Despite the scapegoating of immigrants by the politicians
and media, large sections of the population oppose the legislation.

As the bitter fruit of the new bill becomes clear –
increased ethnic tensions, inhumane treatment of families – and the fact that
it will not be a solution to the Netherlands’ economic woes, many more Dutch
workers will oppose the government’s policies.

The acute social and economic problems are not the result
of an increase in the number of immigrants and refugees. It is the right-wing
coalition government which is carrying out the largest round of welfare cuts
since 1945, leading to increased poverty.

Pim Fortuyn policies

THE BILL on refugees is a crude attempt by the unpopular
government to disguise its anti-working class policies behind anti-immigrant
populism.

Until recently the Dutch capitalists encouraged
immigration, so as to fill the worst jobs when the economy grew and to push
down wages. Now that the economy is slowing down, the ruling class wants to lay
the blame on foreign workers. The government hopes this will divide the working
class and weaken its efforts to resist cutbacks.
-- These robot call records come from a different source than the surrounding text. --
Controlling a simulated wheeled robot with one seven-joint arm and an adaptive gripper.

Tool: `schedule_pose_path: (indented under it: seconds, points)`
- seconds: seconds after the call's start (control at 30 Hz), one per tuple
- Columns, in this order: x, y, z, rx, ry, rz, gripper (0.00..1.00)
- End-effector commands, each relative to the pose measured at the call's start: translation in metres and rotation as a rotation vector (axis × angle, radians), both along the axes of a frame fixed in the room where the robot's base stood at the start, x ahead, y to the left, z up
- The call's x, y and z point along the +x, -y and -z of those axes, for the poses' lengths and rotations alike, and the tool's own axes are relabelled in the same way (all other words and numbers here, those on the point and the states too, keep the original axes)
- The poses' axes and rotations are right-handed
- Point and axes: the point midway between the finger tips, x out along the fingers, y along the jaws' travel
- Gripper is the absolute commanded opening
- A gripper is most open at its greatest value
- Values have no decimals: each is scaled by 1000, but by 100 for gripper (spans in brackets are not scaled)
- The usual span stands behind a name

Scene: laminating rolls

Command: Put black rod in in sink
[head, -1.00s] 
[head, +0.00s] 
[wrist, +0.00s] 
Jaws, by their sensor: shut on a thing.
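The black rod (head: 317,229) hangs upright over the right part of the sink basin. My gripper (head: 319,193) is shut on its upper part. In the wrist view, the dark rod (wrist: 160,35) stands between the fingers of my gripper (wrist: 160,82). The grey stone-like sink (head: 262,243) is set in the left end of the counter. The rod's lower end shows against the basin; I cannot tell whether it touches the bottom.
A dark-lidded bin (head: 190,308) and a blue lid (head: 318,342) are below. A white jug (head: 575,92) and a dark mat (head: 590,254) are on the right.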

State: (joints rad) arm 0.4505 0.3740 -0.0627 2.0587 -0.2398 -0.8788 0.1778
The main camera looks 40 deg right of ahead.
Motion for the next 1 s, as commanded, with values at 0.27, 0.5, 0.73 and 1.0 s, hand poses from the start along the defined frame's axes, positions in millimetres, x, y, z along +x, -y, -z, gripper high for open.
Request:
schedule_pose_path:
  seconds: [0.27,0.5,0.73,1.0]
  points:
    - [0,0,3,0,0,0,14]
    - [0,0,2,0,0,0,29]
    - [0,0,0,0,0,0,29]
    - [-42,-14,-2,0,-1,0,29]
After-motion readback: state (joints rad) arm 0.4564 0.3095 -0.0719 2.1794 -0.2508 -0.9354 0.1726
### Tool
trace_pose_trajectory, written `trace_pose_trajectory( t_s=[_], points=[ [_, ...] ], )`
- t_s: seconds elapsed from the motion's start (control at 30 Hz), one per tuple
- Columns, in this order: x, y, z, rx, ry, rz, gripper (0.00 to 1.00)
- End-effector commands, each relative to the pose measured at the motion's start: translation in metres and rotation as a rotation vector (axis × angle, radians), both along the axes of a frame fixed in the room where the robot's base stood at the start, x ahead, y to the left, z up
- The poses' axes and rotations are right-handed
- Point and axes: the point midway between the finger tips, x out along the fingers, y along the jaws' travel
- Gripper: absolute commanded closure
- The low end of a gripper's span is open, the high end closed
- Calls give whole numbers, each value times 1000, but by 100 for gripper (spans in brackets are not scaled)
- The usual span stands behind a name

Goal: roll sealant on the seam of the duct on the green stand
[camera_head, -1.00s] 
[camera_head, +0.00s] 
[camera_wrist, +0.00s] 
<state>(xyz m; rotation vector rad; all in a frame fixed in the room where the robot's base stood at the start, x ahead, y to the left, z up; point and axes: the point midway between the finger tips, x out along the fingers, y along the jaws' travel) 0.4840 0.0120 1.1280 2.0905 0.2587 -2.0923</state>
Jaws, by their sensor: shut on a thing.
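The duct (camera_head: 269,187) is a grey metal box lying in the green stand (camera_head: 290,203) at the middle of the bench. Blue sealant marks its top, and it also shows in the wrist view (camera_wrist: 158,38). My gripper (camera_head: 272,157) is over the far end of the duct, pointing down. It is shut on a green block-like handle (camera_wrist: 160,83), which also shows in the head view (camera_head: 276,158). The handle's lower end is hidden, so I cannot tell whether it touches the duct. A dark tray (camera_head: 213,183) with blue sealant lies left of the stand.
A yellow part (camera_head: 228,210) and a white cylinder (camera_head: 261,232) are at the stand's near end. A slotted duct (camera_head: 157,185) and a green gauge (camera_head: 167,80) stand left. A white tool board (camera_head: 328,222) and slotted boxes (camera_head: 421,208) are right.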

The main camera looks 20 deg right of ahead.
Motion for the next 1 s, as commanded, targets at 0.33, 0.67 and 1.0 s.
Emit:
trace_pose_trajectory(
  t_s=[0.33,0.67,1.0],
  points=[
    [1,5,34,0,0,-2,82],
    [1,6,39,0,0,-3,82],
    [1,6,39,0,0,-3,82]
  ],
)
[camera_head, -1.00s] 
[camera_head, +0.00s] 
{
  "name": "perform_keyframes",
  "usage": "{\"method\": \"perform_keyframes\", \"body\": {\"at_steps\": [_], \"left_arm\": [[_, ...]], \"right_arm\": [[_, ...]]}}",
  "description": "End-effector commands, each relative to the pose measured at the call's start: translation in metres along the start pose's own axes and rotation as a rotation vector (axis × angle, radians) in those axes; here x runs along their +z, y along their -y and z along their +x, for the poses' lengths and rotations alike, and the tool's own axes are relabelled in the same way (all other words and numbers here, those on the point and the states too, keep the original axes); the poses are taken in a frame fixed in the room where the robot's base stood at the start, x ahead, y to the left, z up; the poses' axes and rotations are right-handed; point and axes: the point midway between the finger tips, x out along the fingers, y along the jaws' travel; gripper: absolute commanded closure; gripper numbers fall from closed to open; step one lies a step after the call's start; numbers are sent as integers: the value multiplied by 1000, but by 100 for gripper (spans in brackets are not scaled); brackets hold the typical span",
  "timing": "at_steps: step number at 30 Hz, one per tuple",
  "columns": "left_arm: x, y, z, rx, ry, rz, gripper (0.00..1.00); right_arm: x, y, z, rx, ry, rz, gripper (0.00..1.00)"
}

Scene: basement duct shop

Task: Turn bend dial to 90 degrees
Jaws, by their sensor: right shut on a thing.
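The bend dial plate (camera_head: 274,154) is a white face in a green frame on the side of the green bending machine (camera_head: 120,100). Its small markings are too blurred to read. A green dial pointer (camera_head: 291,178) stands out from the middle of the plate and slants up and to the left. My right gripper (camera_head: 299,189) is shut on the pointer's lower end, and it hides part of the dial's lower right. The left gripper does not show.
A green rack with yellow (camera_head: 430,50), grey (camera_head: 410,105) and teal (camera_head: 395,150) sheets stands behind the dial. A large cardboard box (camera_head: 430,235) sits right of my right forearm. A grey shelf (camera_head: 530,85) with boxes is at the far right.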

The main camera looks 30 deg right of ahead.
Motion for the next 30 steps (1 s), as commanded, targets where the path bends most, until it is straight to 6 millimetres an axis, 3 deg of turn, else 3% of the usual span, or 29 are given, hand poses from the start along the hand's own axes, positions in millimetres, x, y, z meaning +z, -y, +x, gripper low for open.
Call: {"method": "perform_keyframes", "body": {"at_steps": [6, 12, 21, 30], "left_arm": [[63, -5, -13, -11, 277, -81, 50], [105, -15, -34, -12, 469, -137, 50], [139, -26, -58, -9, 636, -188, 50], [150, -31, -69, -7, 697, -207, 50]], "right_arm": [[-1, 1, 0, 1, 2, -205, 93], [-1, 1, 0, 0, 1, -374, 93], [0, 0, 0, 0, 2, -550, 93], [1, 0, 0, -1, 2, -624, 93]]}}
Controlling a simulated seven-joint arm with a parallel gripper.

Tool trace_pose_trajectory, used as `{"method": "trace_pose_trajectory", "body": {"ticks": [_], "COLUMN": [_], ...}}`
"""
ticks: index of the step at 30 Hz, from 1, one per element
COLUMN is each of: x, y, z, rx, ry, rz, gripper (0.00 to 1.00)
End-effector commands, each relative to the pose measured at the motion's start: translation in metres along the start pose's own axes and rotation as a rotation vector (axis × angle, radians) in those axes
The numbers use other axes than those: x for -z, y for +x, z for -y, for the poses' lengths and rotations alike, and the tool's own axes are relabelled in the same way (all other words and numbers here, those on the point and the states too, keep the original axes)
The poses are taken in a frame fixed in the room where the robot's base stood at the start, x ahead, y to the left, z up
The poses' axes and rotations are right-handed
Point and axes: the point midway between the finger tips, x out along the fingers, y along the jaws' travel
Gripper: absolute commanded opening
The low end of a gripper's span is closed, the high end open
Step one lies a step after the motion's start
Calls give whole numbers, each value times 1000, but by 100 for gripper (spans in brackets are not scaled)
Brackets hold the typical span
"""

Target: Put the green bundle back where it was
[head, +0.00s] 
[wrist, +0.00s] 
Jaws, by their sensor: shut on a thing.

Ever since the rise of the racist, populist Pim Fortuyn
List, which leapt to second place in the 2002 elections, the main parties have
adopted many of the anti-immigrant and anti-Muslim policies and rhetoric of the
ultra-right.

Smaller parties, such as the Dutch Socialist Party (in
which Offensief, the Dutch section of the CWI, participates), Green Left, and
human rights groups, have attacked the bill.

Offensief opposes the bill and all racist immigration
policies. Local protest actions are developing and a national demo against the
bill has been called for 10 April.

The CWI in the Netherlands calls for a mass campaign,
uniting immigrants and workers, to oppose the government’s bill and the social
cuts.

Last year saw large scale protests against the cutbacks and
also a huge movement against the US led war on Iraq, which the Dutch government
supported and assisted. This shows that working people can be brought together
to fight the right-wing policies of the government.

It is essential that a united struggle also fights for jobs
for all, for a huge increase in funding to the welfare state, and for decent
and affordable housing. The wealth exists in society to provide these aims, but
it needs to be under the ownership of the working class – in a planned,
democratically run economy, under a socialist society.